WHAT YOU HAVE TO DO: What follows is a listing. Return every line of it exactly.

COLLECTED MATERIAL:
----------------

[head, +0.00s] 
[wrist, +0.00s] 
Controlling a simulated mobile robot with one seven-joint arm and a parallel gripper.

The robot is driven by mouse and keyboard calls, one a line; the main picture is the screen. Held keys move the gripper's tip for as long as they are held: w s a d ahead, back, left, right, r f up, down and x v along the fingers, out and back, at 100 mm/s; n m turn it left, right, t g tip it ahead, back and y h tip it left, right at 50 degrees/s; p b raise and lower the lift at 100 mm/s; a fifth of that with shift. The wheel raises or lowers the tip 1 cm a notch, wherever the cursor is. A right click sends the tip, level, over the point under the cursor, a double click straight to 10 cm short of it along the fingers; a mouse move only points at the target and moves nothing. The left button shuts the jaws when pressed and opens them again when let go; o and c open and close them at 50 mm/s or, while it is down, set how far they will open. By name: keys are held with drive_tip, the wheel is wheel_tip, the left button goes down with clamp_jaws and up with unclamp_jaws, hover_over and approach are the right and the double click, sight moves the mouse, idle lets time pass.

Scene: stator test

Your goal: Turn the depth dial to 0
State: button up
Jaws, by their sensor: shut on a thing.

----------------

RESPONSE TO THIS EXERCISE:
[head, +0.00s] 
[wrist, +0.00s] 
Controlling a simulated mobile robot with one seven-joint arm and a parallel gripper.

The robot is driven by mouse and keyboard calls, one a line; the main picture is the screen. Held keys move the gripper's tip for as long as they are held: w s a d ahead, back, left, right, r f up, down and x v along the fingers, out and back, at 100 mm/s; n m turn it left, right, t g tip it ahead, back and y h tip it left, right at 50 degrees/s; p b raise and lower the lift at 100 mm/s; a fifth of that with shift. The wheel raises or lowers the tip 1 cm a notch, wherever the cursor is. A right click sends the tip, level, over the point under the cursor, a double click straight to 10 cm short of it along the fingers; a mouse move only points at the target and moves nothing. The left button shuts the jaws when pressed and opens them again when let go; o and c open and close them at 50 mm/s or, while it is down, set how far they will open. By name: keys are held with drive_tip, the wheel is wheel_tip, the left button goes down with clamp_jaws and up with unclamp_jaws, hover_over and approach are the right and the double click, sight moves the mouse, idle lets time pass.

Scene: stator test

Your goal: Turn the depth dial to 0
State: button up
Jaws, by their sensor: shut on a thing.

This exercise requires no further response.